Job
Pictures do not belong in the copy. Return all of the entries exactly.

Input records
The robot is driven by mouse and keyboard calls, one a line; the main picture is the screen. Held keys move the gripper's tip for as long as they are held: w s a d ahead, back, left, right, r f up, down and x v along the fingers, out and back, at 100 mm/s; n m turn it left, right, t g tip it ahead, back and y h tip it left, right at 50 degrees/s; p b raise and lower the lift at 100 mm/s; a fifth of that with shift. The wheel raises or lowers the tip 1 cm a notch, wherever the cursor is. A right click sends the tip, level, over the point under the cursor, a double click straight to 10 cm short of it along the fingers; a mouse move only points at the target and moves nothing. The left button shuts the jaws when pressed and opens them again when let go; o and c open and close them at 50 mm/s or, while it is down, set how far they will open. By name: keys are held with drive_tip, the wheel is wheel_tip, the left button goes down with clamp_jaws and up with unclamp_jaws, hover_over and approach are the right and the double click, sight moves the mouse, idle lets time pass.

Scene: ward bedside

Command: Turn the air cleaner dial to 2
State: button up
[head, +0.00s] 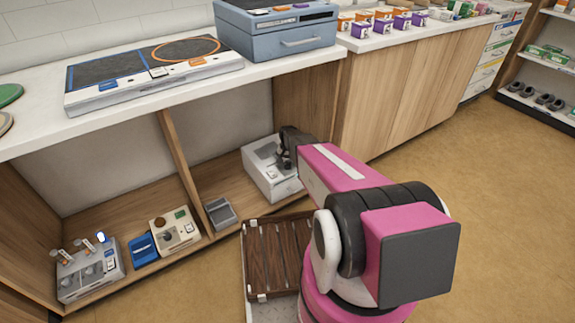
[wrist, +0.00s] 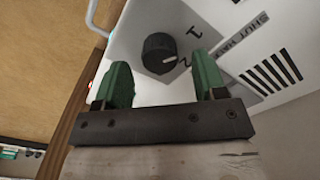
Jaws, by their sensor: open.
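The air cleaner (head: 268,174) is a white box on the low shelf in the head view, partly covered by my arm. In the wrist view its white face (wrist: 225,25) carries a round black dial (wrist: 160,53) on a grey panel with a "1" and a partly hidden "2". A small pale mark on the dial lies on the side towards the "2"; its exact setting is hard to read. My gripper (wrist: 163,76) is open, its two green fingers apart. The dial appears just beyond the fingertips, between them; I cannot tell whether they touch it.
A grey box (head: 220,212) stands left of the air cleaner, and a wooden divider (head: 178,145) farther left. The countertop (head: 190,95) lies above the shelf. A dark slatted rack (head: 277,255) is on the floor by my base. Open floor (head: 470,190) lies to the right.

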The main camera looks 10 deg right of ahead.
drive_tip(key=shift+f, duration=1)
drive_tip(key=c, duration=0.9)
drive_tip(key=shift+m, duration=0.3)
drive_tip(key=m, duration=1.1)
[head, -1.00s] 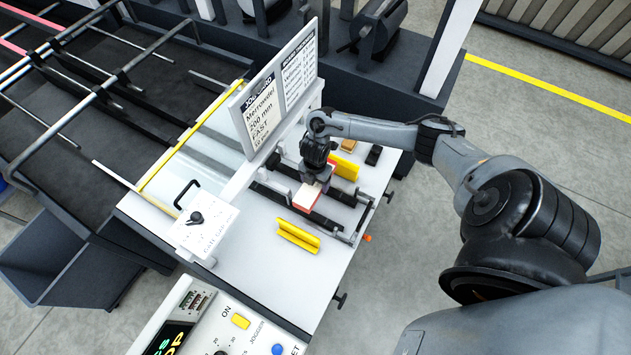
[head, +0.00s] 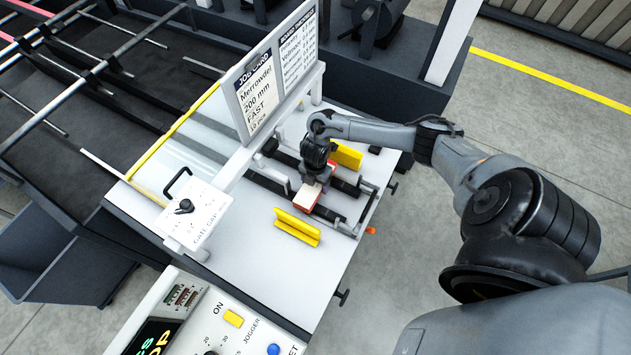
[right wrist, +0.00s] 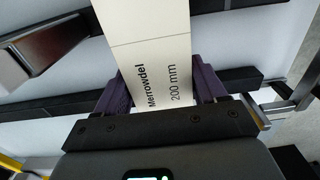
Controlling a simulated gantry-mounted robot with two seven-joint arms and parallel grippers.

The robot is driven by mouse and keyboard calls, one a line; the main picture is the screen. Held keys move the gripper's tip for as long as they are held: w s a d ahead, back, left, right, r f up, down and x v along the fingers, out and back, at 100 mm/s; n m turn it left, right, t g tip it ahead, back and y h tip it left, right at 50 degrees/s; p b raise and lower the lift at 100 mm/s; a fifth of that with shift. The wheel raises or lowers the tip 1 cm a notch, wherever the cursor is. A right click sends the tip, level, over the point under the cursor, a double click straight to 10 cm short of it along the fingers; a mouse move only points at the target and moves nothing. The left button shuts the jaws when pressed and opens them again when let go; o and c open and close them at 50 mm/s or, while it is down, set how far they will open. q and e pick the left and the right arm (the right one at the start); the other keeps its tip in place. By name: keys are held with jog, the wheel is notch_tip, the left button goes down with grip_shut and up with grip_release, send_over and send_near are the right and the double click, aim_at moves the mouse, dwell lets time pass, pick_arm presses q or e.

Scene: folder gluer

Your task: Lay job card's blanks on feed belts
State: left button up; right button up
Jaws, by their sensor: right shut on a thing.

Answer to this problem
The robot is driven by mouse and keyboard calls, one a line; the main picture is the screen. Held keys move the gripper's tip for as long as they are held: w s a d ahead, back, left, right, r f up, down and x v along the fingers, out and back, at 100 mm/s; n m turn it left, right, t g tip it ahead, back and y h tip it left, right at 50 degrees/s; p b raise and lower the lift at 100 mm/s; a fifth of that with shift. The wheel raises or lowers the tip 1 cm a notch, wherever the cursor is. A right click sends the tip, level, over the point under the cursor, a double click straight to 10 cm short of it along the fingers; a mouse move only points at the target and moves nothing. The left button shuts the jaws when pressed and opens them again when let go; o and c open and close them at 50 mm/s or, while it is down, set how far they will open. By name: keys are held with drive_tip, the wheel is wheel_tip, the left button goes down with clamp_jaws and up with unclamp_jaws, hover_over and approach are the right and the double click, sight moves the mouse, idle lets time pass.

Scene: ward bedside

Command: Turn the air cleaner dial to 2
State: button up
[head, +0.00s] 
[wrist, +0.00s] 
Jaws, by their sensor: open.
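The air cleaner (head: 268,174) is a white box on the low shelf in the head view, partly covered by my arm. In the wrist view its white face (wrist: 225,25) carries a round black dial (wrist: 160,53) on a grey panel with a "1" and a partly hidden "2". A small pale mark on the dial lies on the side towards the "2"; its exact setting is hard to read. My gripper (wrist: 163,76) is open, its two green fingers apart. The dial appears just beyond the fingertips, between them; I cannot tell whether they touch it.
A grey box (head: 220,212) stands left of the air cleaner, and a wooden divider (head: 178,145) farther left. The countertop (head: 190,95) lies above the shelf. A dark slatted rack (head: 277,255) is on the floor by my base. Open floor (head: 470,190) lies to the right.

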The main camera looks 10 deg right of ahead.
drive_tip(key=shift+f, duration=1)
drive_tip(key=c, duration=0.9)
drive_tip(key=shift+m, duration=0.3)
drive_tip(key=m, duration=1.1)
[head, -1.00s] 
[head, +0.00s] 
[right wrist, +0.00s] 
Controlling a simulated gantry-mounted robot with two seven-joint arms and parallel grippers.

The robot is driven by mouse and keyboard calls, one a line; the main picture is the screen. Held keys move the gripper's tip for as long as they are held: w s a d ahead, back, left, right, r f up, down and x v along the fingers, out and back, at 100 mm/s; n m turn it left, right, t g tip it ahead, back and y h tip it left, right at 50 degrees/s; p b raise and lower the lift at 100 mm/s; a fifth of that with shift. The wheel raises or lowers the tip 1 cm a notch, wherever the cursor is. A right click sends the tip, level, over the point under the cursor, a double click straight to 10 cm short of it along the fingers; a mouse move only points at the target and moves nothing. The left button shuts the jaws when pressed and opens them again when let go; o and c open and close them at 50 mm/s or, while it is down, set how far they will open. q and e pick the left and the right arm (the right one at the start); the other keeps its tip in place. By name: keys are held with jog, the wheel is notch_tip, the left button goes down with grip_shut and up with grip_release, send_over and send_near are the right and the double click, aim_at moves the mouse, dwell lets time pass, pick_arm presses q or e.

Scene: folder gluer

Your task: Lay job card's blanks on feed belts
State: left button up; right button up
Jaws, by their sensor: right shut on a thing.

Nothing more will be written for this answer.